The honest summary: Sentinel v1 is a defense against unintentional CCD as a learned policy. It is not a defense against malicious CCD as a deliberate fine-tuning target. The first is the problem we have evidence of; the second is the problem we expect to see if our category of concern is taken seriously.

8. Sentinel-self attacks

Three failure modes specific to Sentinel itself, each with a mitigation:

S-1. Detector poisoning via corpus injection. An adversary submits CCD-shaped cases to the public corpus that retrain PROACTIVE in unwanted directions. Mitigation: corpus contributions require RRL-v1 consent, two-annotator review, and quarantine before inclusion. The training-time corpus is a frozen snapshot for each release.

S-2. False-positive amplification. Sentinel flags benign in-progress reporting as CCD, eroding user trust in the detector. Mitigation: false-positive characterization is reported in benchmarks; the contestability/repair loop logs user dismissals and feeds them into per-user calibration.

S-3. Privilege escalation in the action gate. A bug in the restrictive action gate could allow Sentinel to block legitimate operations. Mitigation: action gates are advisory by default; user must opt in to enforcement. Enforcement logs are auditable.

9. Disclosure and bounty

Coordinated disclosure. Vulnerabilities in PROACTIVE or SentinelOS should be reported to security@coreyalejandro.com. 90-day disclosure window from confirmation.

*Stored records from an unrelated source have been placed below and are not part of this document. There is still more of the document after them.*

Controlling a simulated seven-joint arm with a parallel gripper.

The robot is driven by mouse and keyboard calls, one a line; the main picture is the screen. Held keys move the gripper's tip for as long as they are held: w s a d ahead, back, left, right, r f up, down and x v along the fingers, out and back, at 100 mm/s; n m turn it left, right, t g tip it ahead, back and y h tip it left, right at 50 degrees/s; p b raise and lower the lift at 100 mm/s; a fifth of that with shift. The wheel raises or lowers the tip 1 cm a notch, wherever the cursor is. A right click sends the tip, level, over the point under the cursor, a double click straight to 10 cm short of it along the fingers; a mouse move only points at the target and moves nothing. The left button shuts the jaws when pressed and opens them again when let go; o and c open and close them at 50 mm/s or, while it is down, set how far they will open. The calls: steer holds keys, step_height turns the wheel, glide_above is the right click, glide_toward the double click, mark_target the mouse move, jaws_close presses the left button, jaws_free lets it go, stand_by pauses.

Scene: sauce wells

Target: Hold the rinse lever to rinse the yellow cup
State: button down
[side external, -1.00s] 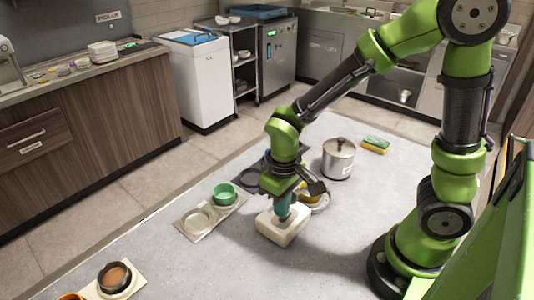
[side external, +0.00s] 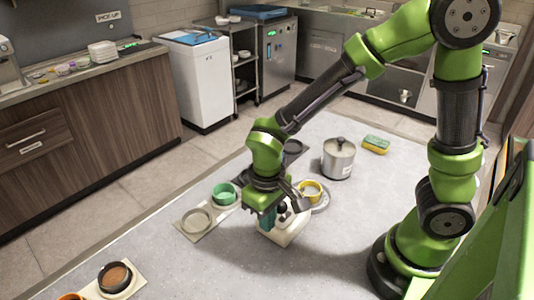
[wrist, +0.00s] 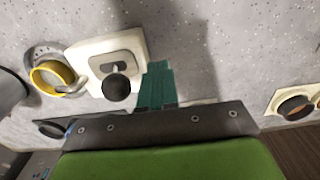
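The yellow cup (side external: 311,189) stands on a round grey rinser plate (side external: 322,203) beside a white lever block (side external: 290,233). The lever's black ball knob (side external: 283,208) stands up from a slot in the block. The wrist view also shows the yellow cup (wrist: 46,79), the knob (wrist: 117,88) and the white block (wrist: 92,47). My gripper (wrist: 158,67) has its teal fingers together with nothing between them. It is beside the knob, apart from it in the wrist view. In the side view the fingers (side external: 267,219) are at the block's left edge.
A green cup (side external: 223,194) and an empty ring (side external: 196,220) sit on a pale tray to the left. A lidded pot (side external: 338,159) and a sponge (side external: 375,145) stand behind the rinser. A brown-filled bowl (side external: 115,276) is at the front left. The front middle of the counter is clear.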

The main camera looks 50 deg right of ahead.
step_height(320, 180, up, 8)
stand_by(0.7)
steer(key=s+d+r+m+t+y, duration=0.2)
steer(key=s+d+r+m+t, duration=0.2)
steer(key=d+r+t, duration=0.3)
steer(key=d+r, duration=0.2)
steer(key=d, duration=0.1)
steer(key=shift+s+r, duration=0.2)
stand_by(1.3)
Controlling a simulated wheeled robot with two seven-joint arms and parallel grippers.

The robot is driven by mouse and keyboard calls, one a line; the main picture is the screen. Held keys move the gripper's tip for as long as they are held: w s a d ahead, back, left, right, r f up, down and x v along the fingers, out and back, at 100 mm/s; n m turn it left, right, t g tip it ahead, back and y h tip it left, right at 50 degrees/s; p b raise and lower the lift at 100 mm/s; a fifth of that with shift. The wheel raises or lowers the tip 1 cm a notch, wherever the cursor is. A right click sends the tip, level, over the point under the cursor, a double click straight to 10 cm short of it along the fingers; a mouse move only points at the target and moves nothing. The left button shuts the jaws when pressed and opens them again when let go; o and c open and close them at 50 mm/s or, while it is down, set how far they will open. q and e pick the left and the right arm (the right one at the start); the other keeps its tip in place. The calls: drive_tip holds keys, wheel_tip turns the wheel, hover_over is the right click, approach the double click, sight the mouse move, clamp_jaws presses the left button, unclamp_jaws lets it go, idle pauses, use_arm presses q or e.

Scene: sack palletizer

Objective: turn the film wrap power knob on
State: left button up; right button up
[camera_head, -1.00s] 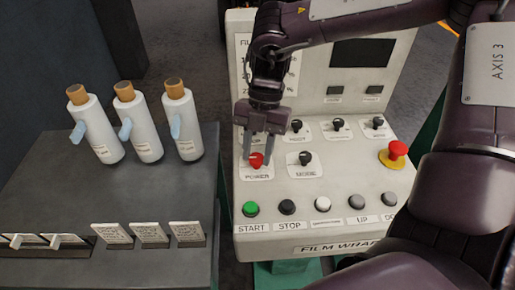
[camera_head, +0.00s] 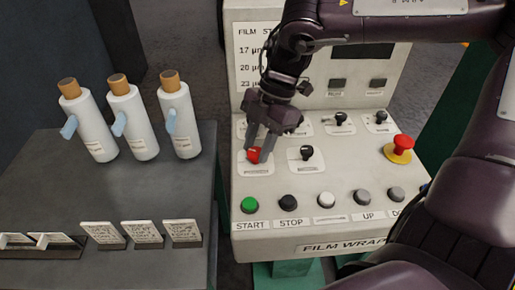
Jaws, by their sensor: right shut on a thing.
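The red power knob (camera_head: 253,155) sits at the upper left of the film wrap panel (camera_head: 310,225), on a white plate whose label is hard to read now. My right gripper (camera_head: 261,146) comes down from above and is shut on the red knob, with one finger on each side. The fingers hide part of the knob, so its exact pointing angle is hard to tell. The gripper is tilted, with its wrist to the upper right of the knob. My left gripper is not in view.
The black mode knob (camera_head: 307,153) stands just right of the power knob, with more black knobs behind. The green start button (camera_head: 249,205) and other buttons line the front. A red emergency stop (camera_head: 401,146) is at right.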

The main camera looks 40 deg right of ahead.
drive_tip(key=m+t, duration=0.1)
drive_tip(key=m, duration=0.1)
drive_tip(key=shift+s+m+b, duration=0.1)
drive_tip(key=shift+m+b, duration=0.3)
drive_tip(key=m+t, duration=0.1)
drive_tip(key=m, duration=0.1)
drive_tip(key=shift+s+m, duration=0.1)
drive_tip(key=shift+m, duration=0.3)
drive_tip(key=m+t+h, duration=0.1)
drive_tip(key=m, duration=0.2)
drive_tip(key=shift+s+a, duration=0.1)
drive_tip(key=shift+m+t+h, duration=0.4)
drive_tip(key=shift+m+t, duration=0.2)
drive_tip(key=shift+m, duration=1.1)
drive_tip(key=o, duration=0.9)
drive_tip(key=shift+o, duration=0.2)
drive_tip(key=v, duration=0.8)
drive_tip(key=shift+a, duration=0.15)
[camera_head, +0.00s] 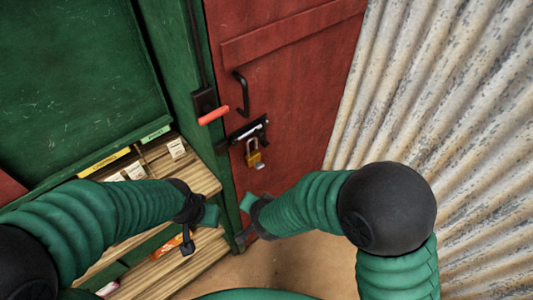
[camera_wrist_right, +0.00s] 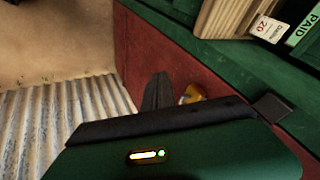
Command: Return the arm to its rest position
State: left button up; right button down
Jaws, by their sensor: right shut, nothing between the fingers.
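My right arm comes in from the lower right of the head view. Its right gripper (camera_head: 243,236) is low in front of the red door's bottom left, below the padlock and apart from it. In the right wrist view the dark fingers (camera_wrist_right: 157,92) are shut with nothing held. My left arm comes in from the left, and its left gripper (camera_head: 188,244) is over the wooden shelves; its finger opening cannot be made out. A brass padlock (camera_head: 253,157) hangs at the black bolt (camera_head: 248,130) on the red door (camera_head: 290,85). Part of the padlock (camera_wrist_right: 192,93) shows beyond my right gripper.
A red-handled lever (camera_head: 213,116) and a black pull handle (camera_head: 241,92) are above the bolt. Wooden shelves (camera_head: 203,178) with labels stand at left under a green panel (camera_head: 75,80). Corrugated metal (camera_head: 440,110) walls the right. Sandy floor (camera_head: 275,268) lies below.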

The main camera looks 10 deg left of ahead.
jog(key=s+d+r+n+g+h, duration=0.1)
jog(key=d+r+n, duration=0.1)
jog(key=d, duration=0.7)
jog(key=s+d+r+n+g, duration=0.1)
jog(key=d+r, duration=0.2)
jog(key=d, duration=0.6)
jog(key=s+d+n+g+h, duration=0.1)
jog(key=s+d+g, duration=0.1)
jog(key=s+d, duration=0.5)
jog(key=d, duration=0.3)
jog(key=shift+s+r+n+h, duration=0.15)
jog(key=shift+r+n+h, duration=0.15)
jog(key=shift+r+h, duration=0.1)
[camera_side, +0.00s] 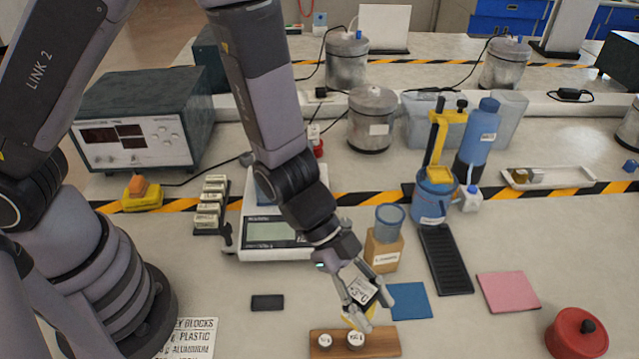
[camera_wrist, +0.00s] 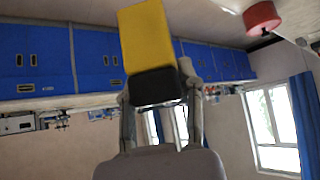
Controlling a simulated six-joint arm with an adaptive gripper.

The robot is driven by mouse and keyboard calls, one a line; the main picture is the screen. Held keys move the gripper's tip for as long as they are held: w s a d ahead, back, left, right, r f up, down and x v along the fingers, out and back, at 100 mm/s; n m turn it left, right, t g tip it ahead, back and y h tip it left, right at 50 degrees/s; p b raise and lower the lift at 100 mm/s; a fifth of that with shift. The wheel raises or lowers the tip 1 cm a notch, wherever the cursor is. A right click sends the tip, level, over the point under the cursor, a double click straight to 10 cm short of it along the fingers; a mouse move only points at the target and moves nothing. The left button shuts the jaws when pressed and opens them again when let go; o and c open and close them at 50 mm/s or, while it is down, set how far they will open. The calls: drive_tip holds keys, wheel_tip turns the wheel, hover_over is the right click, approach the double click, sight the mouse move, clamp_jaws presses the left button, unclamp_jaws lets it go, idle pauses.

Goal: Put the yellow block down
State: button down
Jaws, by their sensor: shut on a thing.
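The yellow block (camera_wrist: 147,38) is in my gripper (camera_wrist: 160,98) in the wrist view, held between the two fingers, with a dark part at its near end; I cannot tell whether that is a shaded face or a separate piece. In the side view my gripper (camera_side: 360,308) points down just behind a wooden holder (camera_side: 386,343), and only a bit of the yellow block (camera_side: 349,318) shows between the fingers. Whether the block touches the table or the holder is hidden.
Two white-topped round pieces (camera_side: 340,340) sit on the holder. A blue mat (camera_side: 409,301) and a pink mat (camera_side: 508,292) lie to the right, near a red lidded pot (camera_side: 577,335). A small dark block (camera_side: 267,302) lies left.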

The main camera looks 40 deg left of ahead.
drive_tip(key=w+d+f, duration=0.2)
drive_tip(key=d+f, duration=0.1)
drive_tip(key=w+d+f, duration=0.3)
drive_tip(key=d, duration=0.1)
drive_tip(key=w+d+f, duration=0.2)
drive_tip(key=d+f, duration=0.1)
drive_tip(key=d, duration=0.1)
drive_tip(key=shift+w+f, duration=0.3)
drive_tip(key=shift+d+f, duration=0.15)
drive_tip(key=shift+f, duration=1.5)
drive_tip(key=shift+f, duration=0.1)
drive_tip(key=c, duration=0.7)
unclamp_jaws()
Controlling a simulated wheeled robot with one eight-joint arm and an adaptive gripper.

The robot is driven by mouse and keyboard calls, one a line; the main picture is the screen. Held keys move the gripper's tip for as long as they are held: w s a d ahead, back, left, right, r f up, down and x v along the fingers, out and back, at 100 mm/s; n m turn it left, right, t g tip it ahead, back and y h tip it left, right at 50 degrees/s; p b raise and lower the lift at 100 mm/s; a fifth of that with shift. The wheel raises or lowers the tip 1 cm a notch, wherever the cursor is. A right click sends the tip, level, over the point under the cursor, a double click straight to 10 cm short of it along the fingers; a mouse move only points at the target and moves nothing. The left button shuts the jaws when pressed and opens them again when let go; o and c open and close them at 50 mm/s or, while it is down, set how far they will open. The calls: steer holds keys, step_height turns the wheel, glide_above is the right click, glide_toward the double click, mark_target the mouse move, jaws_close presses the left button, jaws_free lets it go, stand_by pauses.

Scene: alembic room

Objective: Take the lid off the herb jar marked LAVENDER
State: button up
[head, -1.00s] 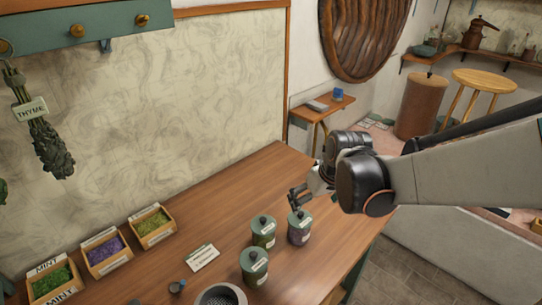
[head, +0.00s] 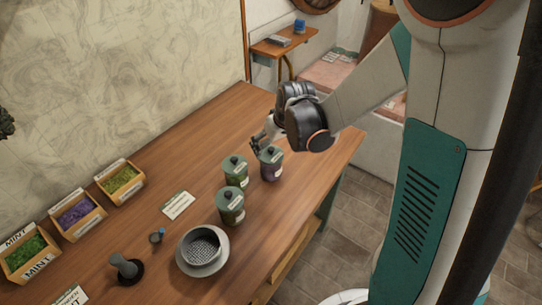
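Three lidded jars stand close together on the wooden table. The rear right jar (head: 271,169) has purple contents, a grey-green lid and a dark knob. The other two, the rear left jar (head: 235,177) and the front jar (head: 231,213), show green contents. All three lids are on; the jar labels are too small to read. My gripper (head: 259,143) is at the top of the purple jar, beside its knob. I cannot tell whether it touches the lid or whether its fingers are open.
A bowl with a strainer (head: 202,246), a grey pestle-like tool (head: 126,268) and a small ring-like item (head: 157,237) lie in front. A card (head: 178,205) lies left of the jars. Herb boxes (head: 77,214) line the wall. The table's far end is clear.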

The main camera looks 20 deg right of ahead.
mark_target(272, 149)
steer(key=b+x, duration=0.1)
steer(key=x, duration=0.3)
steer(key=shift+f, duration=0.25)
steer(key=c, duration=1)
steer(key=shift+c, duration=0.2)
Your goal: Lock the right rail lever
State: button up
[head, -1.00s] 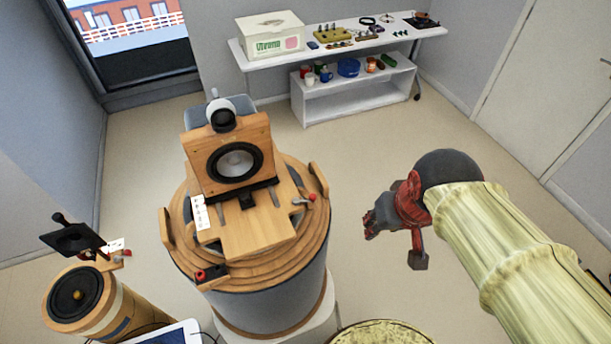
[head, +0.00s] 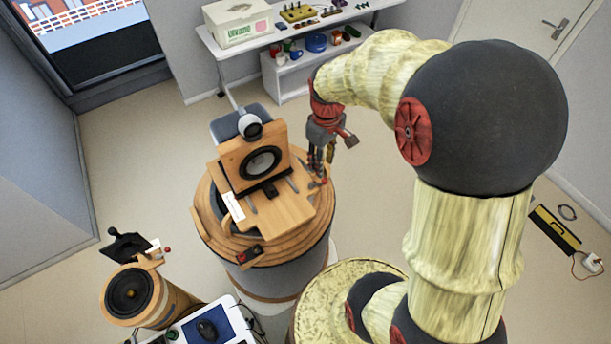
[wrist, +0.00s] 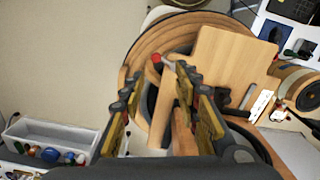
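The right rail lever, with a red knob, sits at the right side of the round wooden platform (head: 215,228), beside the sliding wooden board (head: 283,212). In the wrist view its red knob (wrist: 157,59) and short grey arm show just beyond and between the fingertips. My gripper (head: 320,172) points down over this right side, close to the lever. In the wrist view my gripper (wrist: 160,78) has its two fingers apart with nothing held between them. Contact with the lever cannot be told. In the head view the fingers partly cover the lever.
A white shelf (head: 290,82) stands behind.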

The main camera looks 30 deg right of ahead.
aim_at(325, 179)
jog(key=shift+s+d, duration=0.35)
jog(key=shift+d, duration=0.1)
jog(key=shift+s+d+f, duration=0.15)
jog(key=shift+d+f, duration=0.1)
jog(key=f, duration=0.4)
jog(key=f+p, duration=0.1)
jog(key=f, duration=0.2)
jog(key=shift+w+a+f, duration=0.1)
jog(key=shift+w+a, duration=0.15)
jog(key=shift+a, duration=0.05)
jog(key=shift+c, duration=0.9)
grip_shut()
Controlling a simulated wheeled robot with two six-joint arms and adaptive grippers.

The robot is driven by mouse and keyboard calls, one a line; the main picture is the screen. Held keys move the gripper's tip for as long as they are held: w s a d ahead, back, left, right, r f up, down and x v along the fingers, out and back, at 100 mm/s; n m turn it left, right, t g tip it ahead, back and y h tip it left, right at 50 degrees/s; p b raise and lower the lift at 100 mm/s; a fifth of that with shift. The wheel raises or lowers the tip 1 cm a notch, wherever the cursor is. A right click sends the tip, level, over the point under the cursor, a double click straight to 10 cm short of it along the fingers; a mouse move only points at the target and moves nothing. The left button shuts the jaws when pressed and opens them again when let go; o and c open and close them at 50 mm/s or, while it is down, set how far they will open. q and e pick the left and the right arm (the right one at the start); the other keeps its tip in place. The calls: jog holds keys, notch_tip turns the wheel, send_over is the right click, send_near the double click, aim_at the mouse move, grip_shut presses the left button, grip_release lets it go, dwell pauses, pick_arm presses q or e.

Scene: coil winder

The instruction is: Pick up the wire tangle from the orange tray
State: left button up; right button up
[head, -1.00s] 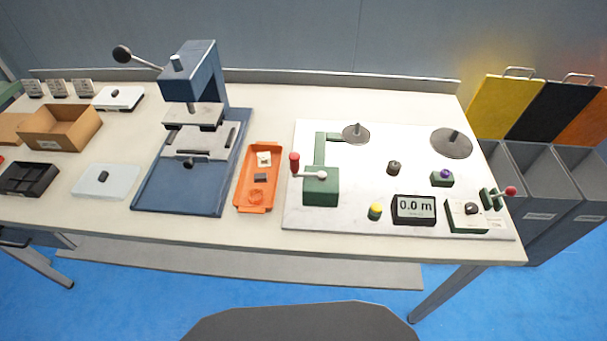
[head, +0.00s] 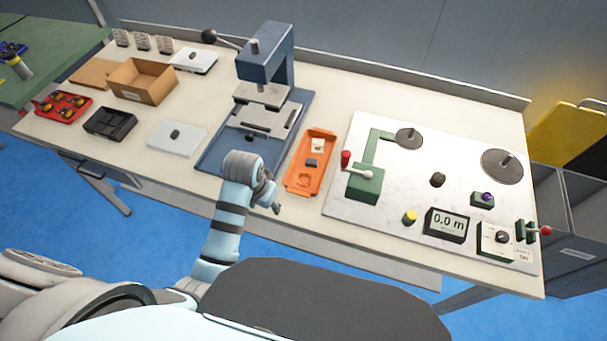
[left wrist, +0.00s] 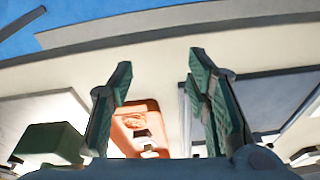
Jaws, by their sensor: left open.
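The orange tray (head: 327,140) lies on the bench between the blue press and the white winder plate. In it are an orange wire tangle (head: 304,180) at the near end, a dark block (head: 312,162) in the middle and a pale piece (head: 318,145) at the far end. My left gripper (head: 276,206) is near the bench's front edge, left of and nearer than the tray. In the left wrist view my left gripper (left wrist: 160,62) is open and empty, with the tray (left wrist: 152,108) showing beyond its fingers and the tangle (left wrist: 133,121) inside it. My right gripper is not in view.
The blue press (head: 265,85) stands left of the tray. The winder plate (head: 385,205), with a red-knobbed lever (head: 346,158), is close on its right. A cardboard box (head: 142,82) and a black divided tray (head: 110,122) are farther left.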

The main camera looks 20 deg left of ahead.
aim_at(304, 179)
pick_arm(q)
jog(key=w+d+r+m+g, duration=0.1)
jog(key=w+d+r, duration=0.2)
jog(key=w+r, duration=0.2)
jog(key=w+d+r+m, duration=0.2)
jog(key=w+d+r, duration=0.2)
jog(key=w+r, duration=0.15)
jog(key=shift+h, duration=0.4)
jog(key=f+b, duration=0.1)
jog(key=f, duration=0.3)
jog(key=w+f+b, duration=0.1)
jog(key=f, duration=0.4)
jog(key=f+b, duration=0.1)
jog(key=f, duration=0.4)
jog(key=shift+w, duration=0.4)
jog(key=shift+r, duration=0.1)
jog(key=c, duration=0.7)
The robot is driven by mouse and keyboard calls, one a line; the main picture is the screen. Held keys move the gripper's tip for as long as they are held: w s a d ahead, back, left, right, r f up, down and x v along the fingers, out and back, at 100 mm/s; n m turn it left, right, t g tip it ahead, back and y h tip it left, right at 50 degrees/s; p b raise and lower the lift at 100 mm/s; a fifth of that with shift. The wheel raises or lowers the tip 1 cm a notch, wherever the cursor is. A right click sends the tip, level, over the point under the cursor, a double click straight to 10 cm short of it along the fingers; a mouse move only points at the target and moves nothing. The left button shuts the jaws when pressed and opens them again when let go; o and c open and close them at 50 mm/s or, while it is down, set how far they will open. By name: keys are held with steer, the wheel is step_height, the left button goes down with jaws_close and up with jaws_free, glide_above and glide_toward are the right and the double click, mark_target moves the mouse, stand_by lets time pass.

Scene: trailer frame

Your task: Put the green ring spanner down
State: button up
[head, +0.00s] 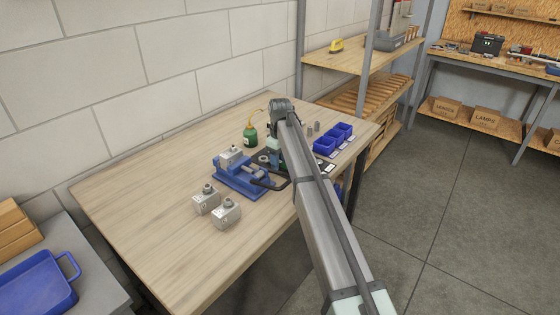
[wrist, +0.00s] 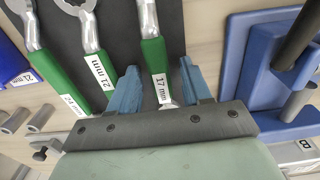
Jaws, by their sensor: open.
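A green-handled spanner labelled 17 mm (wrist: 154,58) lies on a dark mat (wrist: 112,35) in the wrist view. My gripper (wrist: 159,66) is open, with one blue finger on each side of this handle. Gaps show between the handle and both fingers. The upper end of this spanner is cut off by the frame. Two more green-handled spanners, labelled 21 mm (wrist: 94,55) and 24 mm (wrist: 60,78), lie to its left. In the head view my arm hides most of the mat and the spanners.
A blue vise (head: 240,178) with a metal block (head: 231,155) stands beside the mat. Two more blocks (head: 207,200) (head: 226,213) are in front. A green oil can (head: 250,135) stands behind; blue bins (head: 325,147) stand right. The bench's left part (head: 140,200) is clear.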

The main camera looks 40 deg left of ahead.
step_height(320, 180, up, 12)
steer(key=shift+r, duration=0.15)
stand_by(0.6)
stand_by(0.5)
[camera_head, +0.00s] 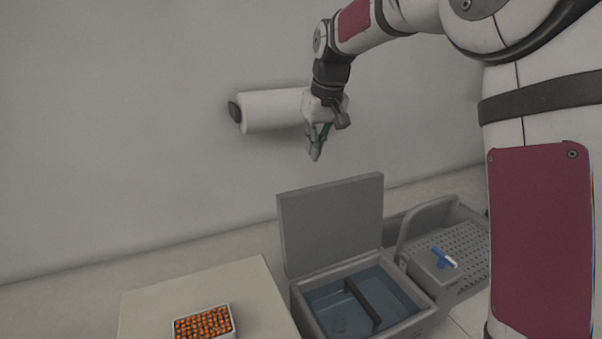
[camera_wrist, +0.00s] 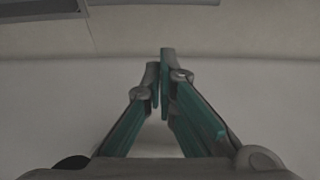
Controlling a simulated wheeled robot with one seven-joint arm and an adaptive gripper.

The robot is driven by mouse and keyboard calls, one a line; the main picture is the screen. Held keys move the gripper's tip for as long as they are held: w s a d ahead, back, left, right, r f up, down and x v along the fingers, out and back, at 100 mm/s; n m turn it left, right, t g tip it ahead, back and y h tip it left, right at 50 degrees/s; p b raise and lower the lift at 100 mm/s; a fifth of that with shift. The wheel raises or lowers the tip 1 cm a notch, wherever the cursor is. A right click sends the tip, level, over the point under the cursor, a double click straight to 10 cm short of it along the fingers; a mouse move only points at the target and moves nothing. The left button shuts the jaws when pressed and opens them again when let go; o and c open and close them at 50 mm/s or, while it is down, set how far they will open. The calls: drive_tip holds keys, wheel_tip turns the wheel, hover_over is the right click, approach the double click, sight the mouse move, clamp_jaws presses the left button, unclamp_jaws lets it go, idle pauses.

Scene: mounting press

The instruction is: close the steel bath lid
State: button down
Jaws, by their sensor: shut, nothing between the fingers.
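The grey steel bath lid (camera_head: 332,222) stands upright, open, along the back of the bath in the head view. The bath (camera_head: 312,320) below it is open at the top, with bluish liquid and a dark bar (camera_head: 361,301) across it. My gripper (camera_head: 315,155) is above the lid's top edge, apart from it, in front of the wall. In the wrist view its teal-padded fingers (camera_wrist: 161,62) meet at the tips, shut and empty. A grey edge (camera_wrist: 40,8) shows at the top left there; I cannot tell which thing it belongs to.
A white paper roll (camera_head: 272,110) is mounted on the wall just behind my gripper. A box of orange pieces (camera_head: 203,323) sits on a pale board (camera_head: 150,306) at left.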

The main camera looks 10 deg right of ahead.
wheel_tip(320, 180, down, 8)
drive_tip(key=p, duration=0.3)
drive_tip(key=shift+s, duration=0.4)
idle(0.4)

Evasion bounty. A flat $500 bounty per novel evasion path against PROACTIVE features F1–F4. Bounties are funded from the project's general budget when available; when budget is not available, the bounty is acknowledged with attribution and held until funded. See /governance/bounty.md for terms.

Out-of-scope for bounty. The documented evasion paths in Section 6 are not bountied. They are public.

10. Version history

v1.0 (2026.05): Initial threat model. Adv-1 in-scope; Adv-2 partially in-scope; Adv-3 explicitly out-of-scope.

A v2 candidate would include Adv-3 as in-scope conditional on a runtime-instrumentation feature set and adopt chain-of-challenge protocols to close Ev-4.